Since the first francophone games in Morocco in 1989, the Jeux de la Francophonie have taken place every four years. They are hosted by a southern or a northern country in turn. This extraordinary experience provides an opportunity for young French-speakers to connect through sport and culture. The games seek to impart the values of friendship, solidarity, diversity and the pursuit of excellence to the candidates competing at an international level.
Switzerland will be represented in the following disciplines:
- Chanson (Junior Tshaka)
- Literature (Julien Burri)
- Photography (Elisa Larvego)
- Juggling (Urban Level)
- Women's basketball
- Cycling (Adrien Chenaux)
- Table tennis (Philip Merz and Rahel Aschwanden)
- Judo (Valentin Rota and Gabriel Désirée)
- Athletics (12 female and 8 male athletes selected by Swiss Athletics)
We wish the Swiss team every success
The Francophonie came into existence in the context of a co-operation project in 1970 in Niamey (Niger) through the foundation of the Agence de coopération culturelle et technique, [Agency for cultural and technical co-operation], which later became the Organisation internationale de la Francophonie (OIF) [International Organisation of the Francophonie]. Nowadays, the OIF sees itself as a forum for successful co-operation between 57 member states and governments and 20 observer countries from five continents.
The missions of the Francophonie are defined in a 10-year strategic framework adopted by the Summit of Heads of State and of Government in 2004 in Ouagadougou (Burkina Faso) for the period 2005 – 2014, as follows:
- Promotion of the French language and cultural and linguistic diversity
- Promotion of peace, democracy and human rights
- Support for education, training, higher education and research
- Co-operation for sustainable development and solidarity
Special attention is given to young people and women and to access to information and communication technologies.
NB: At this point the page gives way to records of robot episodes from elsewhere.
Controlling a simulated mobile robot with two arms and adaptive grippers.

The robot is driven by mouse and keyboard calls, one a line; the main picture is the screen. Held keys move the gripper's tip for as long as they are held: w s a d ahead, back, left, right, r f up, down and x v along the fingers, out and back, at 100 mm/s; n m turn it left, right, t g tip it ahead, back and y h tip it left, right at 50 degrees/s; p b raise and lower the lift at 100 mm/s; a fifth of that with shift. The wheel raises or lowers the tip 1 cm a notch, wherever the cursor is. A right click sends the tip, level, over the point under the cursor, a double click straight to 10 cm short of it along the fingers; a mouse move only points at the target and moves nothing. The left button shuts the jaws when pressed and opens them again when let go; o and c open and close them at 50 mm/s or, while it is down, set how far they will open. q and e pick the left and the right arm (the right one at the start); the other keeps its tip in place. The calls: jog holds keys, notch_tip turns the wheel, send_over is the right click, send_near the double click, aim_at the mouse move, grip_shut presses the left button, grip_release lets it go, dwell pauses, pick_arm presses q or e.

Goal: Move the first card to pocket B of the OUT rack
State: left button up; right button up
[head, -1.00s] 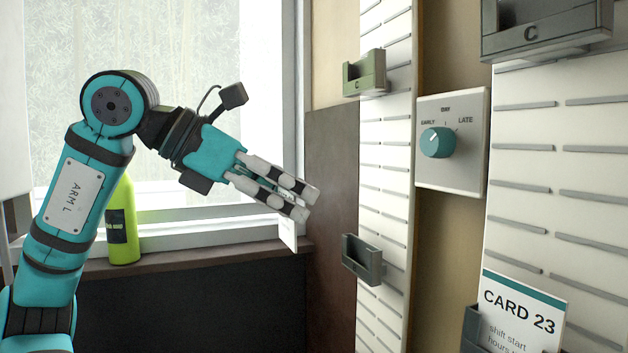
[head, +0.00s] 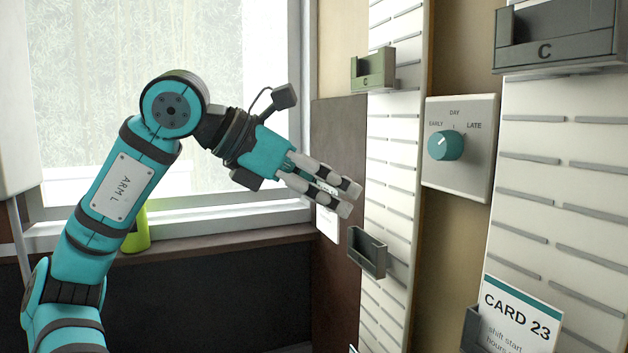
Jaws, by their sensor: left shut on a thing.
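My left gripper (head: 348,198) is shut on a white card (head: 327,224), which hangs below the fingers. The fingers hide part of the card, and its print cannot be read. The gripper is just left of a narrow white rack (head: 393,180), above and a little left of an empty-looking dark pocket (head: 367,252) whose letter is not legible. A green-grey pocket C (head: 373,70) is higher on this rack. A wide rack (head: 560,160) at right has a grey pocket C (head: 545,52) and CARD 23 (head: 518,315) in a lower pocket. No IN or OUT label shows.
A dial panel (head: 458,148) with a teal knob stands between the racks. A lime bottle (head: 137,232) is on the window sill (head: 210,243), partly behind my left arm. A small pale edge (head: 353,349) shows at the bottom.

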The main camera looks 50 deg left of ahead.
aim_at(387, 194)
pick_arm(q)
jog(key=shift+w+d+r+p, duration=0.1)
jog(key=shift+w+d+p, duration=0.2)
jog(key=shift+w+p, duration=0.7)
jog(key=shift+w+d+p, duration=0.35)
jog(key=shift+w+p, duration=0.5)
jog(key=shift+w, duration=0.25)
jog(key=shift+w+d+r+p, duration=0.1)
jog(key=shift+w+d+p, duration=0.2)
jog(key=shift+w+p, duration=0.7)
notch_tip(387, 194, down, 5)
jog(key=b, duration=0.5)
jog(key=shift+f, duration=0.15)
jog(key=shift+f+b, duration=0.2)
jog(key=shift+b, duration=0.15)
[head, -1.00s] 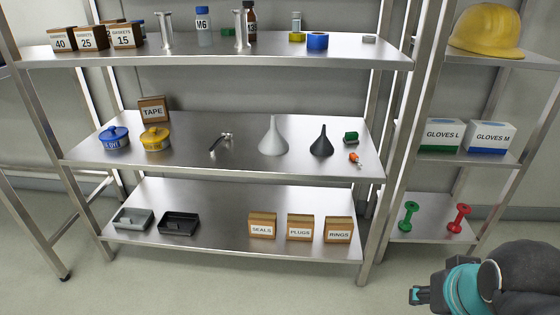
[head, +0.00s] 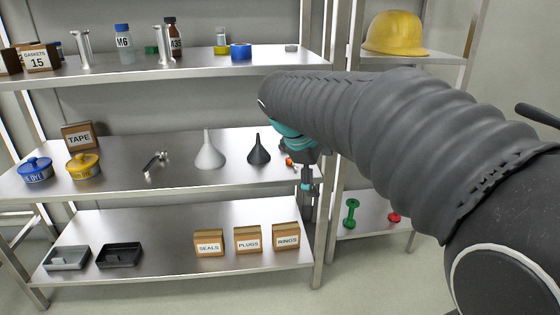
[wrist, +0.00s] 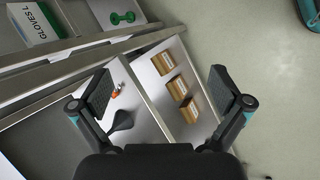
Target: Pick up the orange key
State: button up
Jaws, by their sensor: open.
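The orange key (head: 289,162) lies on the middle shelf near its right end, mostly hidden behind my arm in the head view. In the wrist view the small orange key (wrist: 117,91) shows on the shelf, left of centre, close to the left finger. My gripper (head: 307,205) points down in front of the shelf's right end. In the wrist view my gripper (wrist: 160,92) has its fingers wide apart with nothing between them, apart from the key.
A black funnel (head: 259,151) and a white funnel (head: 210,152) stand left of the key. Shelf posts and the upper shelf (head: 190,67) are close to my arm. Boxes for seals, plugs and rings (head: 286,236) stand on the lower shelf. A gloves box (wrist: 35,22) is on the side rack.

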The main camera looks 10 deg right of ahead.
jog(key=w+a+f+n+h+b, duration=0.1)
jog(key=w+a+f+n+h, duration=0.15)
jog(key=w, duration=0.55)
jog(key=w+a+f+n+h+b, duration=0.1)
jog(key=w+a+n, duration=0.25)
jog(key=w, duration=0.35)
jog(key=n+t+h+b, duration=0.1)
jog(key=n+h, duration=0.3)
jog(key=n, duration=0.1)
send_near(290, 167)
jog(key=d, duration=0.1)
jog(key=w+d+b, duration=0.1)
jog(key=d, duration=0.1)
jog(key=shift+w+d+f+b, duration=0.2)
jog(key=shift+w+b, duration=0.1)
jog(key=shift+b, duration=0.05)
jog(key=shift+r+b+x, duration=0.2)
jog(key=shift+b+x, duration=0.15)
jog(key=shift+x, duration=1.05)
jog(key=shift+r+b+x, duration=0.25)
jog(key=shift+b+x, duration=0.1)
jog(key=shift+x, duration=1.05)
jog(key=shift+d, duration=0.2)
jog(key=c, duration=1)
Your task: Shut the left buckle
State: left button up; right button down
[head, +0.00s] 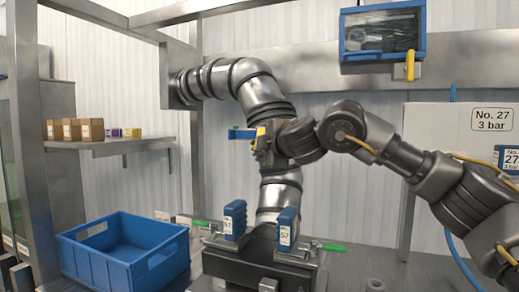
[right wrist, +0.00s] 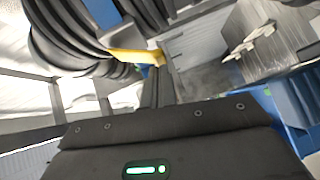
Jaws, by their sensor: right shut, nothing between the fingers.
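The left buckle (head: 203,224) is a small metal clamp with a green handle. It sits at the left of the dark box-shaped unit under the steel pipe, and its handle points left. Whether it is latched is too small to tell. A similar buckle (head: 330,247) with a green handle is on the right side. My right gripper (head: 264,150) is in front of the pipe, well above the buckles. In the right wrist view its fingers (right wrist: 158,85) are together and empty, close to a yellow handle (right wrist: 137,57). My left gripper is not in view.
Two blue blocks (head: 234,219) marked 57 stand upright on the unit between the buckles. A blue crate (head: 120,262) is at the lower left. A shelf with boxes (head: 75,130) is at the left.

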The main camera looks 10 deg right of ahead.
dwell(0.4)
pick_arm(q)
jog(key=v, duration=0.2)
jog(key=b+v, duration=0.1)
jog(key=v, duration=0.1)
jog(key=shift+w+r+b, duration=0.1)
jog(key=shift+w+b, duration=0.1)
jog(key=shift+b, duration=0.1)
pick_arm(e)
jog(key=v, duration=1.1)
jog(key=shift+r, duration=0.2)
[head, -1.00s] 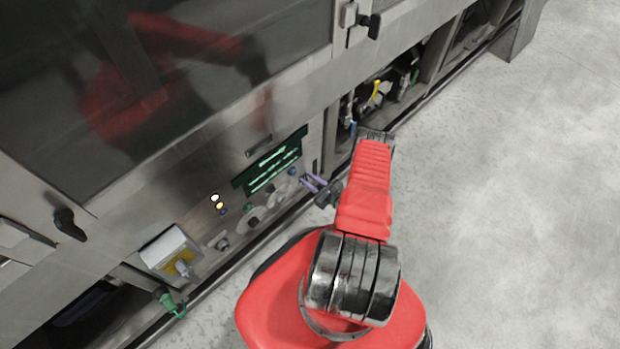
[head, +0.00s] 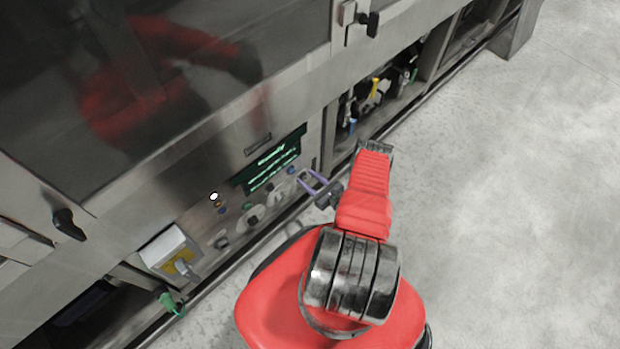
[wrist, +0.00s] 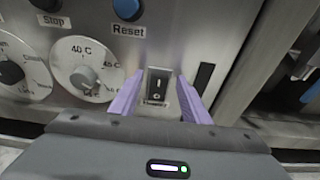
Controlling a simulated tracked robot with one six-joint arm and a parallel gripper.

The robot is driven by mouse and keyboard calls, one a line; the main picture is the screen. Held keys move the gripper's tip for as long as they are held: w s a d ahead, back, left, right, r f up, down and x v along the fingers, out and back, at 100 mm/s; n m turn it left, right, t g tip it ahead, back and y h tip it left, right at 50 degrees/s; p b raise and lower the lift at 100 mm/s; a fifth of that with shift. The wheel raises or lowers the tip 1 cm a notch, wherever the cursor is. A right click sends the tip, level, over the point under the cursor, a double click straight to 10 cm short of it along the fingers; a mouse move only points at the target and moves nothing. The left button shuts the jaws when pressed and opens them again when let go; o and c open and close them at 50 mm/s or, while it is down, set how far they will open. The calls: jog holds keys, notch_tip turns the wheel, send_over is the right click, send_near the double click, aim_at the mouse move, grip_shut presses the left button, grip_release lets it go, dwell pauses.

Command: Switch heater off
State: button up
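A black rocker switch (wrist: 158,86) with a line mark above and a round mark below sits on the steel panel in the wrist view. The label under it is partly hidden and too blurred to read. I cannot tell for sure which half is pressed in. My gripper (wrist: 160,82) has two purple fingers, spread apart on either side of the switch, with nothing held between them. I cannot tell whether they touch the panel. The gripper (head: 312,181) also shows in the head view, at the right end of the control panel.
Left of the switch are a temperature dial (wrist: 86,78), another dial (wrist: 14,72), a blue Reset button (wrist: 127,9) and a Stop button (wrist: 46,4). A lit green display (head: 272,166) and a white lamp (head: 214,196) are on the panel. Floor at right is clear.

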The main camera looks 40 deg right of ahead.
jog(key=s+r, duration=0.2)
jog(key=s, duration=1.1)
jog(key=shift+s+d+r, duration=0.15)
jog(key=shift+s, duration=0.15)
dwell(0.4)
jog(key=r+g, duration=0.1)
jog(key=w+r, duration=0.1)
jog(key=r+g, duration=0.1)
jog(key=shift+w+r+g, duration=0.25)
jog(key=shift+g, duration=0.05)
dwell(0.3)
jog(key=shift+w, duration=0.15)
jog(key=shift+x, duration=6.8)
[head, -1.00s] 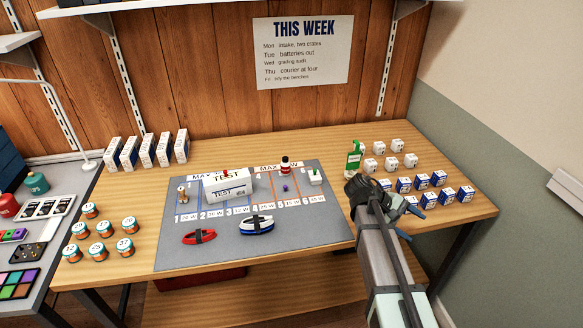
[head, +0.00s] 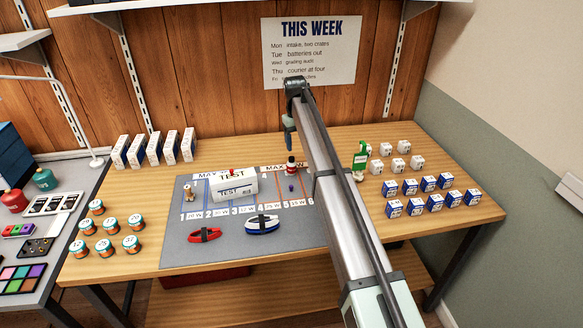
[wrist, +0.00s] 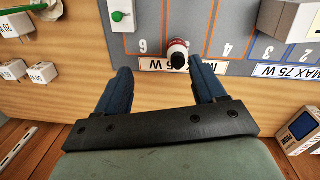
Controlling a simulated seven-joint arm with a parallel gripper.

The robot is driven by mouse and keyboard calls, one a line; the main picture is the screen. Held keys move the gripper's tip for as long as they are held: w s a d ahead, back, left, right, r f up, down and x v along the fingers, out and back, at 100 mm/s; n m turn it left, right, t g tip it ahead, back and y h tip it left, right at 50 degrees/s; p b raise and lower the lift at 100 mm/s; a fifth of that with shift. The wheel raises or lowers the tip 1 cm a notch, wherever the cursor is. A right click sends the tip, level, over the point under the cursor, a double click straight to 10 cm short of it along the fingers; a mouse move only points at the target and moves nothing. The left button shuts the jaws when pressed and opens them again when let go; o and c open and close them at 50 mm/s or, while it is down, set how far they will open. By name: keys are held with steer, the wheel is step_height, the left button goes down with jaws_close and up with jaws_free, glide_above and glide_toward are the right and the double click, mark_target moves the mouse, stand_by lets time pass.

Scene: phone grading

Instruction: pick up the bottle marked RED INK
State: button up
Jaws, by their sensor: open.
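A small bottle (head: 291,164) with a dark cap and red and white on its body stands at the back of the grey mat (head: 180,255), by the MAX label. Its lettering is too small to read, so I cannot tell if it says RED INK. My gripper (head: 289,128) is above the bottle in the head view. In the wrist view my blue fingers (wrist: 162,72) are apart and empty. The bottle (wrist: 178,55) shows just beyond them, nearer the right finger. I cannot tell whether it lies between them in depth.
A white TEST box (head: 230,187) stands left of the bottle. A wooden wall with a poster (head: 310,52) is behind.

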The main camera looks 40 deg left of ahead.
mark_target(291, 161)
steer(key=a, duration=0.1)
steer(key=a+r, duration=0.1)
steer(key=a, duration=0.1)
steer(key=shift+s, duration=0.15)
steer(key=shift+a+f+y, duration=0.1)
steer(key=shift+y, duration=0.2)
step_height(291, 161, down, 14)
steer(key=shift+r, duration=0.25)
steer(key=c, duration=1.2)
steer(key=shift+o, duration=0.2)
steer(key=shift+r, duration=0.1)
Switzerland has been a member of the Francophonie since 1996. Today, it is one of the OIF’s main sponsors and is appreciated for the active role it plays in the organisation,.It participates in all bodies of the Francophonie:
The Conference of Heads of State and of Government (Summit)
- The Conference of Heads of State and of Government (Summit)
- The Ministerial Conference (CMF)
- The Permanent Council (CPF)
- The specialised and permanent ministerial conferences, i.e. the Conférence des ministres de l’éducation (CONFEMEN) [Conference of education ministers] and the Conférence des ministres de la jeunesse et des sports (CONFEJES) [Conference of ministers of youth and sport].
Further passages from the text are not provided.